В тот же день Стеттиниус в Сан-Франциско передал Сун Цзывэню послание Сталина с приглашением приехать в Москву для личных переговоров до наступления июля. Сун был в некоторой растерянности. Прежде чем ответить, он хотел знать, о чем говорить в Москве. Он решил немедленно лететь в Вашингтон за инструкциями.

А Гарриман направил послание Трумэну: «Гопкинс проделал первоклассную работу, представив ваши взгляды Сталину и объяснив наиболее важные вопросы, особенно польский, вызывавший у нас особенное беспокойство.

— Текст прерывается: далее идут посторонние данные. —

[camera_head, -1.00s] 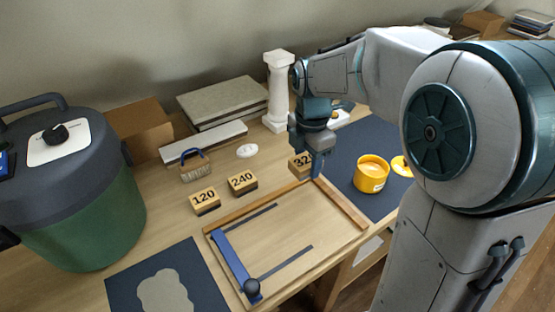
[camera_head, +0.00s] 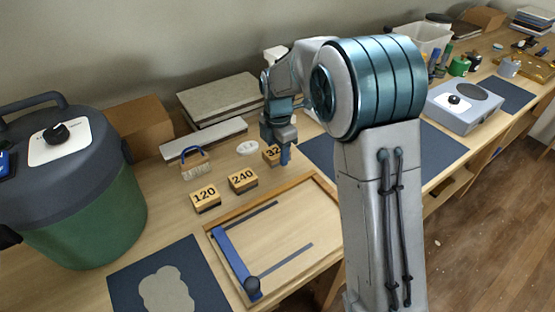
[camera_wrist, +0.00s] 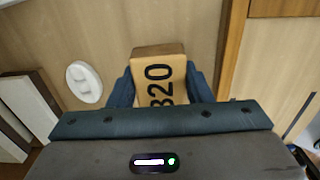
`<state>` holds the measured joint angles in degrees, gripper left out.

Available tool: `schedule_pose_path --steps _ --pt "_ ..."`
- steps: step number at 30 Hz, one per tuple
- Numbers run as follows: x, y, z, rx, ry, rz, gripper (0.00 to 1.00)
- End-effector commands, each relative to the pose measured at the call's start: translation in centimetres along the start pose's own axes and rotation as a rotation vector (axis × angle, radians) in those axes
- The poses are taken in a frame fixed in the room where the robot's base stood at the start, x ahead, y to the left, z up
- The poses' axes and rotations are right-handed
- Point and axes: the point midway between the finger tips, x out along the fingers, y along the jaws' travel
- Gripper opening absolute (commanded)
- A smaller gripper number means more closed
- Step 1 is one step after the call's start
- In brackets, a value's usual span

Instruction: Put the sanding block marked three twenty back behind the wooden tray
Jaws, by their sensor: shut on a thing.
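The sanding block marked 320 (camera_head: 270,154) is wooden with dark digits. My gripper (camera_head: 284,153) is shut on it, and the wrist view shows the block (camera_wrist: 158,75) between both fingers. The block is behind the wooden tray (camera_head: 260,201), to the right of the 240 block (camera_head: 242,180) and roughly in line with it. The 120 block (camera_head: 205,198) stands further left. I cannot tell whether the held block touches the table. The tray's rim (camera_wrist: 236,40) runs to the right of the block in the wrist view. My arm hides the tray's right part.
A white oval piece (camera_head: 247,147) lies close behind the held block; it also shows in the wrist view (camera_wrist: 84,82). A dark blue mat (camera_head: 442,148) lies to the right.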

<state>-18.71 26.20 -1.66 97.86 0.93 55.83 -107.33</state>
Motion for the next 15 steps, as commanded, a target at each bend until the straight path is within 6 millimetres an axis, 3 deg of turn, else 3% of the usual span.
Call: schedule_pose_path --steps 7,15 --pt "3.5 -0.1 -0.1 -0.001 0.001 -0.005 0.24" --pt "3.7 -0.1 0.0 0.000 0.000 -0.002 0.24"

Я боюсь, что Сталин не понимает и никогда полностью не поймет нашего принципиального интереса к свободной Польше. Русский премьер является реалистом во всех своих действиях, и ему трудно оценить нашу веру в абстрактные принципы. Ему трудно понять, почему мы должны вмешиваться в советскую политику в такой стране, как Польша, которую он считает столь важной для безопасности России, если у нас нет каких-то скрытых мотивов. Однако он понимает, что ему придется иметь дело с той позицией, которую мы занимаем».

Можно подумать, что политика США хоть на какой-то миг строилась на «вере в абстрактные принципы».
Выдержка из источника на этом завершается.